Although I remain slightly underwhelmed by the much lauded by my Atlantic Canadian friends “King Cole tea” — I would very much love to read in Atlantic Canada, as I am most keen to visit the other side of Canada and discover lobster. I am quite an expert in the weather forecasts for those regions. They have some serious storm action going on in them there parts!
Newfoundland yahoy!
Pride: Malarky makes Pickle Me This 2012 Books of the Year
I am so topsy turvy in my reportage I have failed to register the most significant Book of the Year nod. Pickle Me This! This inclusion makes Malarky therefore a Pickler! I have ambitions to be a pickler. Only thus far managing to be a disastrous canner. A lovely list indeed filled with thoughtful, talented women’s work. Yes! Thank you Kerry Clare.

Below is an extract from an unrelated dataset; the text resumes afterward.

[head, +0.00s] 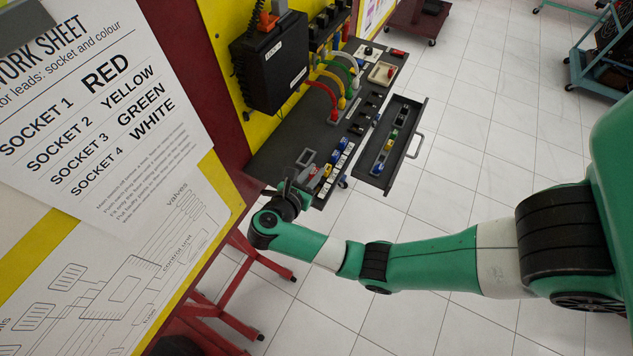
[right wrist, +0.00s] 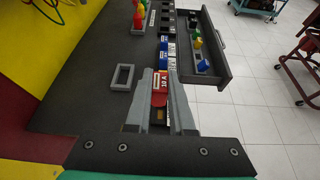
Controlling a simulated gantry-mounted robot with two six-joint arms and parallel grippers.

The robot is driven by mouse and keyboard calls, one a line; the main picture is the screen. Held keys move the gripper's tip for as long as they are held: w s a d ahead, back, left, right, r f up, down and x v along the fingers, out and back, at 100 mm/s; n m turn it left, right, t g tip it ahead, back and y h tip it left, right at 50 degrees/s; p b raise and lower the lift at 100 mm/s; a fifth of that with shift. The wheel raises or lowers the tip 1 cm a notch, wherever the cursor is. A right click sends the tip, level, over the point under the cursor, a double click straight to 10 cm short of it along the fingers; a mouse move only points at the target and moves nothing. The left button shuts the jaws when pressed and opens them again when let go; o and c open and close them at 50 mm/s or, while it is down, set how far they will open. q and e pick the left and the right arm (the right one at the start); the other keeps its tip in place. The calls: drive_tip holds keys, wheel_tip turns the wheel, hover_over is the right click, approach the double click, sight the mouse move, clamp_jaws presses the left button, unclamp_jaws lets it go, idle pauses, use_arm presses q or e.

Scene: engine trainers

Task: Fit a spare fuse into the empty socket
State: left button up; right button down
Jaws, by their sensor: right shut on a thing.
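My right gripper (head: 302,183) is at the near end of the dark bench panel. In the right wrist view its fingers (right wrist: 160,92) are shut on a red fuse (right wrist: 160,82) marked 10 A. The fuse is over or at the near end of a row of fuse sockets (right wrist: 164,46) with blue and white parts; I cannot tell if it is seated. The socket directly beneath is mostly hidden by the fuse and fingers. Spare fuses, yellow, green (right wrist: 197,42) and blue (right wrist: 203,66), lie in the open drawer (head: 414,126). My left gripper is not in view.
An empty grey rectangular frame (right wrist: 122,77) lies on the panel left of the gripper. A black box (head: 270,65) and coloured leads (head: 338,85) stand farther back. The drawer sticks out to the right.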

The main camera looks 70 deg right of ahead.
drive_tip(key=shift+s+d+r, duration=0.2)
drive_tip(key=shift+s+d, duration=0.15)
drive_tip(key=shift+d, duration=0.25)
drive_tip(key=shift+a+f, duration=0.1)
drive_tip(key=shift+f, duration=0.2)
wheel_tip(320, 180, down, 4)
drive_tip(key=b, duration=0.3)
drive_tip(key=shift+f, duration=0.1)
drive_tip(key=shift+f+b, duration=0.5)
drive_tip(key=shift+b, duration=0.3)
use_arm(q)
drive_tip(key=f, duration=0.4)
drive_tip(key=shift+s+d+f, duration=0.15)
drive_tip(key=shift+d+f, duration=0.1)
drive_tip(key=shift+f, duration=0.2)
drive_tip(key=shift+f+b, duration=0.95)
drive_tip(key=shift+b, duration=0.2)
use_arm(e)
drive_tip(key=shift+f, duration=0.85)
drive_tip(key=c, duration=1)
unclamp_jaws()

“According to everybody that matters, this was one of the best books of the year, and when it comes out in the UK next year, the whole world is going to know it.” Discover all the best (potential) picklers here
Edmonton Journal: Malarky selected for Five Favourite Reads of 2012
How lovely indeed to see Malarky selected as one of Five Favourite Reads of 2012 by the Edmonton Journal Book Columnist Michael Hingston alongside Cesar Aira’s Varamo / The Miracle Cures of Dr. Aira (New Directions) and Leanne Shapton’s Swimming Studies.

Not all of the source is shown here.